*What is expected*:
Stop at the line containing "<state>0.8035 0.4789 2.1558": write out every line from the beginning of the entries up to and including it, minus the pictures.

*Record excerpts*:
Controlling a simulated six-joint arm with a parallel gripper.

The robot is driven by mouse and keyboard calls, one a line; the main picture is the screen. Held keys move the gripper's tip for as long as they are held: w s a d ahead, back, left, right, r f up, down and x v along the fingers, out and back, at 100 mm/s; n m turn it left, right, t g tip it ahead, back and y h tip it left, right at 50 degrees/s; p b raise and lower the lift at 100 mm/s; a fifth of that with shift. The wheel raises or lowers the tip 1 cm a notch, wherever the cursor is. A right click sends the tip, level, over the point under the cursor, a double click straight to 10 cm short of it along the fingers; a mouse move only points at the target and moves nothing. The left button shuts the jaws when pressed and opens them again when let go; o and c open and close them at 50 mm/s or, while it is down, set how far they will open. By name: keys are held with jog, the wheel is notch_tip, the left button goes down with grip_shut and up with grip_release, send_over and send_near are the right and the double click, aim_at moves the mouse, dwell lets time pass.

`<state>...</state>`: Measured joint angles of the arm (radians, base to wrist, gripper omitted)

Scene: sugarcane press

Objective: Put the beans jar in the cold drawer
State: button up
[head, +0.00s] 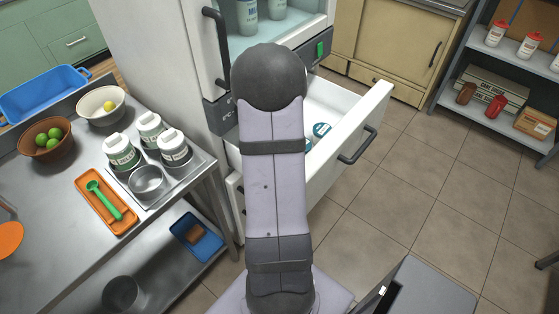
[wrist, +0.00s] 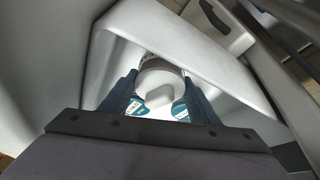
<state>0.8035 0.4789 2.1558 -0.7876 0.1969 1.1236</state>
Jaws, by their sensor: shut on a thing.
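My gripper shows in the wrist view (wrist: 160,88), its two blue fingers shut on a pale, white-lidded jar (wrist: 160,78). The held jar's label is hidden, so I cannot read whether it says beans. The cold drawer (head: 350,128) of the white fridge is pulled out in the head view, and its pale wall (wrist: 205,65) shows in the wrist view. The held jar is over or inside the drawer; its height above the floor of it is unclear. Blue-labelled containers (head: 321,129) lie in the drawer, close to the jar. My arm hides the gripper in the head view.
Several white-lidded jars with dark green labels (head: 122,152) stand on the steel counter at left, beside a metal cup (head: 147,182) and an orange tray (head: 106,204). The fridge's upper compartment holds bottles (head: 247,14). The tiled floor right of the drawer is clear.

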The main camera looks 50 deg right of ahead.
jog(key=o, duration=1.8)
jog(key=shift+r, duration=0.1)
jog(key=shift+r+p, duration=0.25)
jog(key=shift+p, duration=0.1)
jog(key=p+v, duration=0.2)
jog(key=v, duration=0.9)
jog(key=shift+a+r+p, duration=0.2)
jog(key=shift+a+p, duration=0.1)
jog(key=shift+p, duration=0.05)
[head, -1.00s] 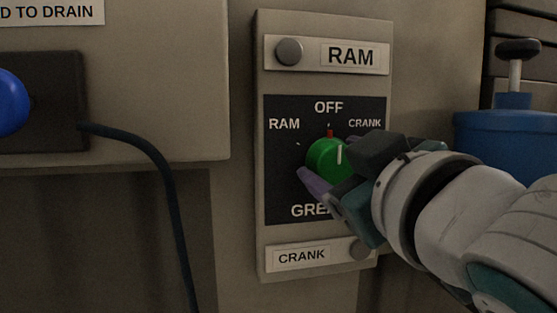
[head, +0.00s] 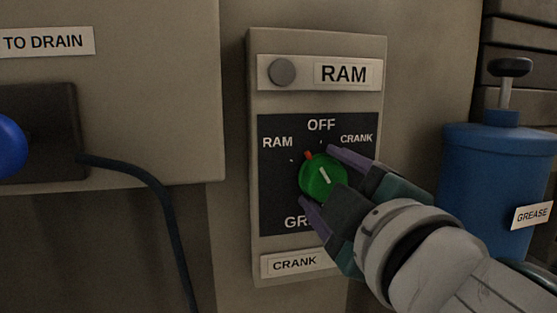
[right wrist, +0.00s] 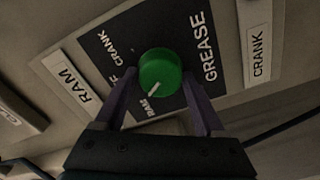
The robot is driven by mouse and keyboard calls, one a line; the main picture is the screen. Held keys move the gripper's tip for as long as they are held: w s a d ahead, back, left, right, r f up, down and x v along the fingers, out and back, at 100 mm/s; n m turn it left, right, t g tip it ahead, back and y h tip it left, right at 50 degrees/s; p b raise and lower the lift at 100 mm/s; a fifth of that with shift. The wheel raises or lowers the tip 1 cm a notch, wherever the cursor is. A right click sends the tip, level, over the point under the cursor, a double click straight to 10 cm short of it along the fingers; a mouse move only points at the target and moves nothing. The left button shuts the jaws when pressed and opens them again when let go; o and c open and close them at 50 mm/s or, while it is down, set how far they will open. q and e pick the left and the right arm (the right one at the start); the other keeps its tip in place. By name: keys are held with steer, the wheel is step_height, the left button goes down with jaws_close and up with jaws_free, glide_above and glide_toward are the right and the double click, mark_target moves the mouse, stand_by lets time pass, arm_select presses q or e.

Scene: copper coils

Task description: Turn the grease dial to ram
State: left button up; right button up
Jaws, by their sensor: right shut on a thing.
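The grease dial is a green round knob (head: 323,182) on a dark panel (head: 350,132) marked OFF at the top, RAM at upper left and CRANK at upper right. Its red pointer tilts left of OFF, between OFF and RAM. The white line on its face leans the same way. My right gripper (head: 320,177) is shut on the knob, one purple finger at its upper right and one at its lower left. The right wrist view shows the knob (right wrist: 160,70) between both fingers (right wrist: 160,98). The GREASE lettering is partly hidden by the gripper in the head view. My left gripper is out of view.
Above the dial is a RAM plate (head: 343,74) with a round grey button (head: 282,72); below is a CRANK plate (head: 294,263). A blue grease container (head: 490,180) stands at right. A dark cable (head: 150,180) hangs at left near a blue knob (head: 8,146).

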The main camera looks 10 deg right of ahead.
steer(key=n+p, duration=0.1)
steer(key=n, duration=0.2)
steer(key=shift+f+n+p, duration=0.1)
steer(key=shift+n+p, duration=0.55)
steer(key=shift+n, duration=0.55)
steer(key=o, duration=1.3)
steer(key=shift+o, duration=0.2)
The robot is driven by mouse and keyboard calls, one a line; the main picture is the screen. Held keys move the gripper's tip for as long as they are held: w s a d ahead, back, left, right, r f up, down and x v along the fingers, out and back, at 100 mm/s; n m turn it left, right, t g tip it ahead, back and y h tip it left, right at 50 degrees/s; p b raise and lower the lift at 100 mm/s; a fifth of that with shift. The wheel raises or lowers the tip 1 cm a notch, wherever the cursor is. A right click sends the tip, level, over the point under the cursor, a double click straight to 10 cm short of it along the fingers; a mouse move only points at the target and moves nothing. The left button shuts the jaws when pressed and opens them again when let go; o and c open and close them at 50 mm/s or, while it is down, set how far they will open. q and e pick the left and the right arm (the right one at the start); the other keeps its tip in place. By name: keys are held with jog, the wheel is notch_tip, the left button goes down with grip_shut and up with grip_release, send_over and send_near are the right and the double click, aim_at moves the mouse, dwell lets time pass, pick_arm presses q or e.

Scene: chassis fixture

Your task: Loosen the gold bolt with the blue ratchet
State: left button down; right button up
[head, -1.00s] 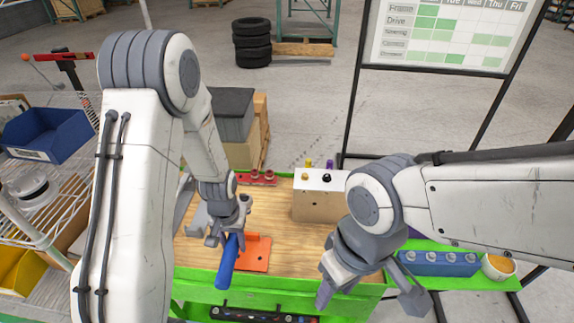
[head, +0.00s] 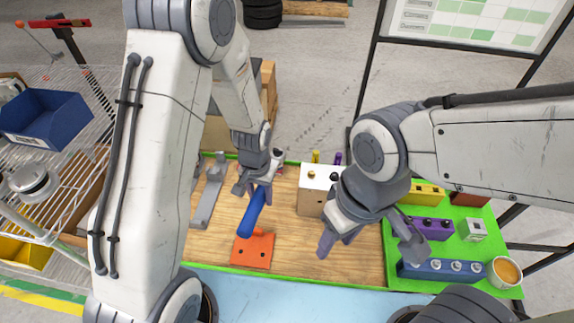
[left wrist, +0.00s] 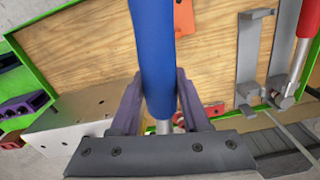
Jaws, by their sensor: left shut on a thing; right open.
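The blue ratchet (head: 252,213) is held in my left gripper (head: 257,188), its blue handle slanting down toward the front over the bench. In the left wrist view the blue handle (left wrist: 152,50) runs between the two fingers (left wrist: 160,103), with a bit of metal shaft below it; the ratchet head is hidden. The gold bolt (head: 311,174) stands on the white-topped block (head: 313,201), to the right of my left gripper and apart from it. A black knob sits beside the bolt. My right gripper (head: 370,243) is open and empty, in front and to the right of the block.
An orange plate (head: 254,250) with holes lies on the wooden bench below the ratchet. A grey bracket (head: 205,195) lies at the left. A green mat at the right bears a blue block (head: 440,271), a purple block (head: 428,229) and a cup (head: 506,270). The bench's front middle is clear.

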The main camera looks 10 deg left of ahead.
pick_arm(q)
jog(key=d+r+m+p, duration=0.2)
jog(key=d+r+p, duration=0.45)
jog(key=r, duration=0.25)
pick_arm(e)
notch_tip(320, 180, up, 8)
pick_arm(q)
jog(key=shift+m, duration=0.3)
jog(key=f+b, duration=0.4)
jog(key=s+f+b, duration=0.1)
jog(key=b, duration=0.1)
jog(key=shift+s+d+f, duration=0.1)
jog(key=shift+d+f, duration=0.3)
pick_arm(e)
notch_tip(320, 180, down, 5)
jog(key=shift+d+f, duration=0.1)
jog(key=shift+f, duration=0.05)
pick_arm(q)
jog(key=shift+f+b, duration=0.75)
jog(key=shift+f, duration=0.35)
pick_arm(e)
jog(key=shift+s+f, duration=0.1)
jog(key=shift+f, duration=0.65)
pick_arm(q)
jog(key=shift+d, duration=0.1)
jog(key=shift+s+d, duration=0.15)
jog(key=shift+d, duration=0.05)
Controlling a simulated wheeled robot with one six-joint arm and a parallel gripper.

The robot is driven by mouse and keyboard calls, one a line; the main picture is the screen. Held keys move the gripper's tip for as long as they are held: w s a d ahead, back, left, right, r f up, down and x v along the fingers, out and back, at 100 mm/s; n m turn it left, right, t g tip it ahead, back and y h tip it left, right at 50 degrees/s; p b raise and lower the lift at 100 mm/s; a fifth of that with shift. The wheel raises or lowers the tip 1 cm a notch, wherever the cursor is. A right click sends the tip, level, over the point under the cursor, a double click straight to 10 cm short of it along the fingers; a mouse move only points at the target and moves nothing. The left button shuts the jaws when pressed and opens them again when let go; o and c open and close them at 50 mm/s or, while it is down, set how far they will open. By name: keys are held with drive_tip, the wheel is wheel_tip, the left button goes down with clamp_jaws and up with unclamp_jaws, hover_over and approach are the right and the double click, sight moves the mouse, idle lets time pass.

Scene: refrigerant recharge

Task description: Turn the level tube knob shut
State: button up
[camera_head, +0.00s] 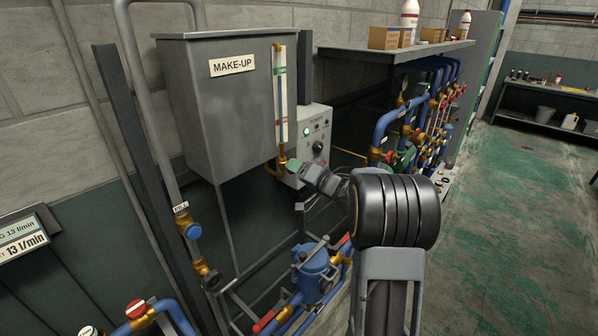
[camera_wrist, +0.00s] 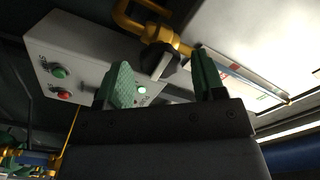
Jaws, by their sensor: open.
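The level tube (camera_head: 280,98) runs up the right side of the grey MAKE-UP tank (camera_head: 222,105), with a brass fitting (camera_head: 282,160) at its foot. The tube also shows in the wrist view (camera_wrist: 256,84). There, a dark knob (camera_wrist: 157,61) sits by the brass valve (camera_wrist: 160,35), beyond and between my two green finger pads. My gripper (camera_wrist: 162,78) is open with nothing clearly held; contact with the knob cannot be told. In the head view my gripper (camera_head: 297,168) is just below and right of the brass fitting, and the knob cannot be made out.
A grey control box (camera_head: 310,140) with lit green lamp and black dial stands close behind my gripper; its green and red buttons show in the wrist view (camera_wrist: 62,82). A blue filter housing (camera_head: 315,272) and pipes are below. Open green floor (camera_head: 515,235) lies right.

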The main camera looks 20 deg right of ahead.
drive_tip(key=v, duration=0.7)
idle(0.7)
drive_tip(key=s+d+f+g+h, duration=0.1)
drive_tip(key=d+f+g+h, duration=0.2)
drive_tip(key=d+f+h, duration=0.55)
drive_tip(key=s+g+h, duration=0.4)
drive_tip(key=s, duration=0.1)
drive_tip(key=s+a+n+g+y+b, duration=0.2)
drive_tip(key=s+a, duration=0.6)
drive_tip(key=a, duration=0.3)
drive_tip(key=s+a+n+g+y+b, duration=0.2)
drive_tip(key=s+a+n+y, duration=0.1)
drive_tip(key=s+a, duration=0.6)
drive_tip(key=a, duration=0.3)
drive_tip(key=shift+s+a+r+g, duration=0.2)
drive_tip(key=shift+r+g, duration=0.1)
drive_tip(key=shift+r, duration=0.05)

*Complete output*:
Controlling a simulated six-joint arm with a parallel gripper.

The robot is driven by mouse and keyboard calls, one a line; the main picture is the screen. Held keys move the gripper's tip for as long as they are held: w s a d ahead, back, left, right, r f up, down and x v along the fingers, out and back, at 100 mm/s; n m turn it left, right, t g tip it ahead, back and y h tip it left, right at 50 degrees/s; p b raise and lower the lift at 100 mm/s; a fifth of that with shift. The wheel raises or lowers the tip 1 cm a notch, wherever the cursor is. A right click sends the tip, level, over the point under the cursor, a double click straight to 10 cm short of it along the fingers; a mouse move only points at the target and moves nothing. The left button shuts the jaws when pressed and opens them again when let go; o and c open and close them at 50 mm/s or, while it is down, set how far they will open. By name: keys are held with jog, the wheel is notch_tip, the left button goes down with grip_shut and up with grip_release, send_over and send_near are the right and the double click, aim_at moves the mouse, dwell lets time pass.

`<state>...</state>`: Measured joint angles of the arm (radians, base to wrist, gripper omitted)

Scene: sugarcane press

Objective: Put the beans jar in the cold drawer
State: button up
[head, +0.00s] 
[wrist, +0.00s] 
<state>0.8035 0.4789 2.1558 -0.7876 0.1969 1.1236</state>

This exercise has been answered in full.